This essay originally appeared on the Kino Lorber Blog and is republished here with the permission of Kino Lorber.
Of the Fantastic Four that have emerged globally as the big guns of the so-called Korean New Wave, Lee Chang-dong seems to be the least audience-friendly, at least if you judge by receipts. Bong Joon-ho has his unerring sense of offbeat pulpitude, Park Chan-wook has his poetic-Guignol-in-extremis m.o., Hong Sang-soo has his neo-Rohmerian arthouse quasi-romanticism – what does Lee have? In actuality, it’s tough to suss out exactly why Lee hasn’t drawn the same attention as his compatriots – his movies are epic melodramas, sometimes controversial in incident but never arcane or patience-demanding. Equally devoted to lyrical visual ideas and the immediacy of character under ferocious pressure, Lee is an expert storyteller, and his unpretentious handheld camera style is completely in fashion. His films are demanding, but in a way audiences like – emotionally, empathically, vicariously. So what’s the beef?
It’s not as if critics haven’t noticed Lee – Oasis (2002) is still considered by many the Korean masterpiece to beat, a cascading wonder that begins unlikely enough with a possibly sociopathic attempted rape of a handicapped girl, and then novas into both a lacerating portrait of social rot and an inspiring romance. It is not a film easily forgotten, but none of Lee’s films are, starting with Peppermint Candy (1999), a rueful panorama of recent Korean history that became a generational touchstone at home, and which initiated Lee’s web of strategies – his films are long (all well over two hours except his freshman effort, 1997′s Green Fish), expansive and exhaustive, Cassavetesian even, seemingly encompassing a fourth act somewhere in the middle where an ordinary film would’ve briskly settled for three, so the full range of ironies and devastations can be squeezed from his flammable stories. Secret Sunshine (2007) may be the most eccentric rendering of grief in movie history, as a young mother runs from widowhood and, after her son is killed, embarks on an odyssey of walking death, beatific Christian born-again-ness, crucifying disillusionment (Lee’s movies are filthy with Holy Shit scenes and worst-case scenarios), self-destruction and, finally, mysterious resolve.
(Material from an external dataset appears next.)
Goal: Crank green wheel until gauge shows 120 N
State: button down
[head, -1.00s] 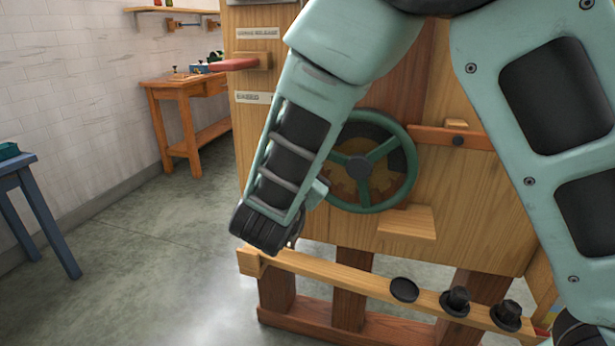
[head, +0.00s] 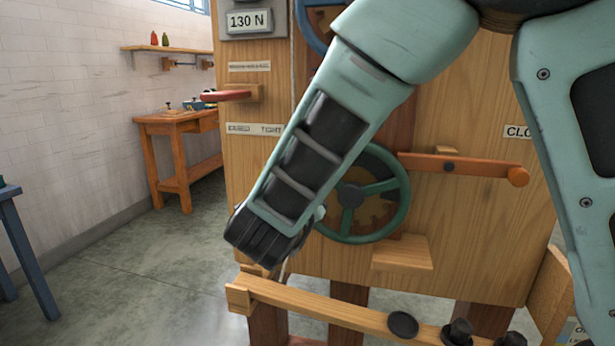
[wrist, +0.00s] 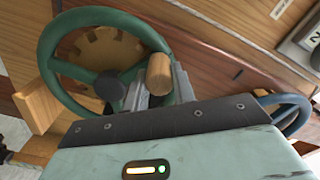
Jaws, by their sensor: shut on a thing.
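The green wheel (head: 405,195) is upright on the front of the wooden machine, its left part hidden by my arm in the head view. It also shows in the wrist view (wrist: 46,62), with a dark hub and a round wooden handle (wrist: 160,72) at its rim. My gripper (wrist: 160,88) is shut on this handle, one finger on each side. My forearm hides the fingers in the head view. The gauge (head: 249,21) at the top of the machine reads 130 N. Only an edge of it shows in the wrist view.
A blue wheel (head: 308,30) sits above, partly behind my arm. A wooden lever (head: 480,168) and a small wooden ledge (head: 402,253) are close to the green wheel's right.

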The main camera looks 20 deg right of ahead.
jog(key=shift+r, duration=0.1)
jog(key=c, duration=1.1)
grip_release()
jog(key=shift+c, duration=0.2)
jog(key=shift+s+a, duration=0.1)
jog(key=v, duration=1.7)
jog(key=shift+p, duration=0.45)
Poetry (2010) is pure Lee, and at first blush unusually gentle. Veteran Korean star Yun Jung-hee, something like the Korean Ellen Burstyn and long retired when Lee seduced her into making the film, stars as 66-year-old Mija, a rather feather-headed widow-grandmother stuck in a small town nurturing her ne’er-do-well teenage grandson (Lee David), and caring for a wealthy stroke victim to earn cash. Mija is a distinctive piece of work – like so many of Lee’s characters, she’s not terribly sophisticated but you can’t quite pin her down, and you’ve never seen anyone in a movie quite like her. Dreamy but practical, easily hypnotized by flowers, in love with floppy hats and floral print outfits, cultured but actually not very educated, Mija is a caterpillar who forgot to metamorphose into a butterfly, and implicit in her every action is a quiet resistance to the disappointment of her life. So she decides to take a poetry-writing class, because “I like flowers and say odd things,” considering poetry not as a cultural craft (she never reads any), but as a way to rescue her life from mundaneity.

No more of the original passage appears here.